Ma poi c'è anche un altro Springsteen a Tempe, quello che in Tenth Avenue Freeze Out veste i panni del soulman e si infila in un' incandescente R&B dove non gli serve la sua Telecaster perché gli bastano il microfono ed il sudore per  evocare Wilson Pickett che canta In The Midnight Hour, di cui fa accenno nel finale del pezzo. Oppure quando strimpella la chitarra come fosse Steve Cropper e si dilunga con una storia di sogni, macchine e ragazze, citando no money down di Chuck Berry e finendo nel magistrale rock n'roll di Cadillac Ranch in cui divertente è il gioco a  chiamata e risposta con Clarence,  oppure quando gigioneggia da crooner col lungo prologo appassionato di I Wanna Marry You o fa l'Elvis all'inizio di Fire e si scatena come un rockabilly rebel in You Can Look (But You Better Not Touch) e poi diventa dinamite pura in Ramrod.  Ci sono i classici dei suoi show, The Promised Land, Badlands, Thunder Road e Rosalita  che manda in orbita l'Università dell'Arizona, c'è l'epica e commovente Jungleland e la fulminante Detroit Medley ma c'è anche la concentrazione e l'impegno che accompagnano i brani dell'album appena pubblicato, ovvero  Jackson Cage, la sparatissima Two Hearts, lo sferragliare di Out In The Street, la divertente e corale Hungry Heart non ancora il sing-along che sarebbe poi diventata, la birichina Sherry Darling, la sottovalutata Crush On You  ed una I'm A Rocker alla velocità della luce. E' uno show divertente e intenso, ma anche intimo ed emozionante quando Bruce con sguardo che si perde nell'infinito, senza chitarra ma con l'armonica, si lascia inghiottire dai versi e dalle parole di The River e canta quella ballata come fosse una preghiera.

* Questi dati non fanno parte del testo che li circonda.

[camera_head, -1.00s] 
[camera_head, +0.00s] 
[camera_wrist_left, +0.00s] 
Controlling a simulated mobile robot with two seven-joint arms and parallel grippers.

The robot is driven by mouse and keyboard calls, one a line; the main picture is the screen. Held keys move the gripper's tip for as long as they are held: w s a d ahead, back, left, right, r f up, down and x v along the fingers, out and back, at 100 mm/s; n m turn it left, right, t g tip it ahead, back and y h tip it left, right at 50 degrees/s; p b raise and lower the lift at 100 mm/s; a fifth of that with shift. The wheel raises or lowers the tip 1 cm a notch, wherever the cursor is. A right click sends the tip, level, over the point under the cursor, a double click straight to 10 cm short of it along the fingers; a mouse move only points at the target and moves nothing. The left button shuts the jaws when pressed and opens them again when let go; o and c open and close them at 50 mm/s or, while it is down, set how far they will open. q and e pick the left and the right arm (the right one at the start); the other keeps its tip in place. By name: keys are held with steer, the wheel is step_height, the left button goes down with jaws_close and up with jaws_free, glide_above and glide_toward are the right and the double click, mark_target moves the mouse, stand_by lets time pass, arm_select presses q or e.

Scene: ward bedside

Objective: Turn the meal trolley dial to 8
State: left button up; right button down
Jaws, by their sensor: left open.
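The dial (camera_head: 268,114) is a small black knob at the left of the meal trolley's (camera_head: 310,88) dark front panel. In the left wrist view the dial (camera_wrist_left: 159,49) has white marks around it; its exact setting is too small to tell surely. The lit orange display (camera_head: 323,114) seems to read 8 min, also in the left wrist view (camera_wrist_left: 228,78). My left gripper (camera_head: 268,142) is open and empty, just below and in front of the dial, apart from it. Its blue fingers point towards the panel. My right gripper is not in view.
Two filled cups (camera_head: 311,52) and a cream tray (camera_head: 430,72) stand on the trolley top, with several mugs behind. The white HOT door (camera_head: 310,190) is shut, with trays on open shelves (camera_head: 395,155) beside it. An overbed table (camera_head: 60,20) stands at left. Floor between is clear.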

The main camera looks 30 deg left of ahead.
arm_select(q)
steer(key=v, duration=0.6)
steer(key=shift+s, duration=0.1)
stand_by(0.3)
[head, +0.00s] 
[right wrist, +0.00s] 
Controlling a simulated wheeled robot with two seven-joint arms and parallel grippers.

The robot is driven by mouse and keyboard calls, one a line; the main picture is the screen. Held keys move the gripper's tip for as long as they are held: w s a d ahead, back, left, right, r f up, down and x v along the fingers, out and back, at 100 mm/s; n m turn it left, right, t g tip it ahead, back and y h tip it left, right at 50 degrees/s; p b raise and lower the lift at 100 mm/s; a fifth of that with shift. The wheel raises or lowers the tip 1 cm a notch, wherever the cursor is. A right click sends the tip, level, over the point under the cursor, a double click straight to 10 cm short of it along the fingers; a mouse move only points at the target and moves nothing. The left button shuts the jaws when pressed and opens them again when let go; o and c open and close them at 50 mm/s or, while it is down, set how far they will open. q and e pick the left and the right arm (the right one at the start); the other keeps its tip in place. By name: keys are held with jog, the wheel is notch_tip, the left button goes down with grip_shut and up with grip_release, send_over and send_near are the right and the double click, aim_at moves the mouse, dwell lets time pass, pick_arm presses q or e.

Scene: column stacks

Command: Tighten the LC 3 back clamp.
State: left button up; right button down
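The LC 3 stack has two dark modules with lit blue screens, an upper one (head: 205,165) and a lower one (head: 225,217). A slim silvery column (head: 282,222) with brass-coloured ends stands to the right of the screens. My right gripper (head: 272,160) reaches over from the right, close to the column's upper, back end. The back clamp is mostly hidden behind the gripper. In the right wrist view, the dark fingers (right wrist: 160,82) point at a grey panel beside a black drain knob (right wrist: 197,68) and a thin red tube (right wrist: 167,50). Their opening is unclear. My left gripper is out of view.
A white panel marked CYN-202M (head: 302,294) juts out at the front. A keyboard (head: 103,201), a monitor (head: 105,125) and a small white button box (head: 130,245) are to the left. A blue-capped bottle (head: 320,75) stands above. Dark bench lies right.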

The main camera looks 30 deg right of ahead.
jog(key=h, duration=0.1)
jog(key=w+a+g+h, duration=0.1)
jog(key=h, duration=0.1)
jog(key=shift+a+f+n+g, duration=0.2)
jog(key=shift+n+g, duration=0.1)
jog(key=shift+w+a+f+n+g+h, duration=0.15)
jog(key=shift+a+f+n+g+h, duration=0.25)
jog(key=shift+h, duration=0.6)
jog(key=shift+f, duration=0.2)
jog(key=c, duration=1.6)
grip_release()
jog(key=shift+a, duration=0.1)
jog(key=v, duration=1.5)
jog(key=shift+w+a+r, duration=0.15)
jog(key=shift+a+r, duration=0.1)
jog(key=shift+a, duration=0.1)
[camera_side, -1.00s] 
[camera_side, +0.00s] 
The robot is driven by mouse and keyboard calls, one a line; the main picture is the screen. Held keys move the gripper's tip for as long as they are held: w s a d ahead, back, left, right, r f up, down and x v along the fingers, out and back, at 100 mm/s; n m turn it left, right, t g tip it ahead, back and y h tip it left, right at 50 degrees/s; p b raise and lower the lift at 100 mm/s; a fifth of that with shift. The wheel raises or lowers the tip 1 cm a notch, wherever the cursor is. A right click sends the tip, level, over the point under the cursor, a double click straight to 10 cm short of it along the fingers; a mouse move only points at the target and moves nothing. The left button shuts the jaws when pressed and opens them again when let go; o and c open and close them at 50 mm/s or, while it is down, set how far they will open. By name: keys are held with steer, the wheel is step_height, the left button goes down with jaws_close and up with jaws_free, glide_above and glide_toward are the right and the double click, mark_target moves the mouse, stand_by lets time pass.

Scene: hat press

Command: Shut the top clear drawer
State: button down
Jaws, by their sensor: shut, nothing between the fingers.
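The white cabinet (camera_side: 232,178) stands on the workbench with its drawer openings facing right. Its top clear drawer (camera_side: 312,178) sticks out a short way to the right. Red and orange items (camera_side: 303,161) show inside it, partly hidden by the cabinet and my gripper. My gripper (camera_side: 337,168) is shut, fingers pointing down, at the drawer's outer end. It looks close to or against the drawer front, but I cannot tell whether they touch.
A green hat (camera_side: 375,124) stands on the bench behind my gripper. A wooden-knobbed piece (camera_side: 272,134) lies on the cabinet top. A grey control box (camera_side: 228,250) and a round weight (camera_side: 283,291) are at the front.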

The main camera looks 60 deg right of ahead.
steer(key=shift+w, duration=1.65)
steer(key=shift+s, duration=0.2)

Ha tempo di cambiare giacca e camicia fradice di sudore ed entusiasmo, lo show è lungo, la serata caldissima, Tempe, Arizona 11/5/80 è uno dei concerti mitizzati del Boss, Rosalita sembra aver stremato sia Bruce che il pubblico ma l'encore è un tripudio, in sequenza sono I'm  A Rocker, Jungleland  e Detroit Medley prima dei saluti e gli abbracci finali sulle note di Where The Bnds Are.  Annata 1980,  tour di The River ovvero una delle ragioni per cui è valsa la pena essere nato. Ottima la qualità audio, mixato in stereo da Bob Clearmountain e rimasterizzato da Bob Ludwig, due veterani delle produzioni del Boss, buona, vista l'età, la resa video, seppur con una predominanza di toni scuri e bluastri, montato da Thom Zimmy, abituale collaboratore di Bruce. A margine anche 20 minuti di immagini tratte dalle prove del The River Tour svoltesi a fine settembre 1980 a Litiitz in Pennsylvania che mostrano Springsteen e la band lavorare agli arrangiamenti di quello che allora era ancora materiale inedito. Cosa dire di più, questo è Bruce Springsteen, l'uomo che ha salvato il rock n'roll.
MAURO  ZAMBELLINI 







martedì 17 novembre 2015

DRIVE BY TRUCKERS It's Great To Be Alive!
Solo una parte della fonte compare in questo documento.